Per tale argomentazione, nel contesto operativo, qualora ci trovassimo un dato che viene riportato come VaR al 95%, calcolato a 10 giorni lavorativi, ed equivalente al -7%, la diretta ed utile indicazione che si può trarre è semplicisticamente la seguente: “Al decimo giorno – e con una probabilità del 95% – non registrerò perdite superiori al 7%”.
L’utilità di quantificare – ex ante – la cosiddetta massima perdita potenziale non deve essere sottovalutata. Nel contesto finanziario, e coerentemente a un attento presidio di risk management e risk budgeting, l’individuazione di sottostanti caratterizzati da rendimenti attesi molto simili tra loro, ma ben diversi sul fronte VaR, incide fortemente sulle decisioni di natura operativa. A parità di categoria di strumento finanziario e tipologia di investimento, perché è preferibile ciò che sulla carta mi evidenzia – ex ante (è utile sottolinearlo) – un rischio maggiore?
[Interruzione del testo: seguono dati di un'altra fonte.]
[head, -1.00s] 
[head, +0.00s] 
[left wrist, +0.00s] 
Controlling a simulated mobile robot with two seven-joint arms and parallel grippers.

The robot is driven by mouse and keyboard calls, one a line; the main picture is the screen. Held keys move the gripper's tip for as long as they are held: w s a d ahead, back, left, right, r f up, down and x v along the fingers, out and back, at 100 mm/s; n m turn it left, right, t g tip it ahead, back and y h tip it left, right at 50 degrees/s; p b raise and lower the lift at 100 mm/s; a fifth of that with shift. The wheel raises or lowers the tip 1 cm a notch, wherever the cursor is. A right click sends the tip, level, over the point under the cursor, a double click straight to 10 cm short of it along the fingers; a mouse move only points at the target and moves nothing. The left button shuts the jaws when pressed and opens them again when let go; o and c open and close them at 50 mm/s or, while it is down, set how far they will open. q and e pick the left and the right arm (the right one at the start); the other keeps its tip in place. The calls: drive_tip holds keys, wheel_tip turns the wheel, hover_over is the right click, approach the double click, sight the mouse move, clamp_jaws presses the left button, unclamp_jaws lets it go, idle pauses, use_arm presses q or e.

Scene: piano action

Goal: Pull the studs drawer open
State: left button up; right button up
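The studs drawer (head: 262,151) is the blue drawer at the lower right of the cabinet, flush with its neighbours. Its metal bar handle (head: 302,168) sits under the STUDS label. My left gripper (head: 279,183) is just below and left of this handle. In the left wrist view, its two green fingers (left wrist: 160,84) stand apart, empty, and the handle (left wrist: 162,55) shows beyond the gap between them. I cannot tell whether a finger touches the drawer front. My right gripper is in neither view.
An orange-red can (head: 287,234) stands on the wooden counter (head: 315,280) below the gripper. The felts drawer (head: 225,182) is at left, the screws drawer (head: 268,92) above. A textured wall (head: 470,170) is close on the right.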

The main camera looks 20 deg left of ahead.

La risposta è molto semplice: non aver chiaro il significato e la conseguente importanza del VaR. Conoscere prima, quanto potrebbe registrarsi dopo, è fondamentale.
L’importanza sulla valenza informativa/operativa del Value at Risk è ormai “scontata”. Questo dato, ad esempio, è possibile trovarlo nel KIID (Key Investor Information Document – Informazioni chiave per gli investitori) per tutti quelli strumenti di risparmio gestito la cui tipologia non prevede uno specifico parametro di riferimento (c.d. benchmark). La stessa Consob, nel novembre 2005 (Comunicazione n. DIN/5076376 del 17-11-2005) – in risposta a un quesito posto – ha approfondito l’utilità (e l’obbligo) di indicare il valore VaR: «il contratto con l’investitore potrà riportare, in luogo di un benchmark, un indicatore del livello di rischio del patrimonio gestito, ed in particolare, nella fattispecie rappresentata nel quesito che si riscontra “il livello di Value at Risk”».
Per l’innegabile fondatezza informativa – noi stessi – seguiremo tale indicatore nel corso dei nostri prossimi appuntamenti operativi.
In questo intervento, a occhi attenti, potrebbe essere emersa una nostra svista: il mancato approfondimento per la sopra citata abbreviazione VAR. L’omissione è voluta poiché, con sincera stima e rispetto per tutti gli appassionati del gioco calcio, il Video Assistant Referee o VAR, non può avere nulla a che fare con l’ambito finanziario.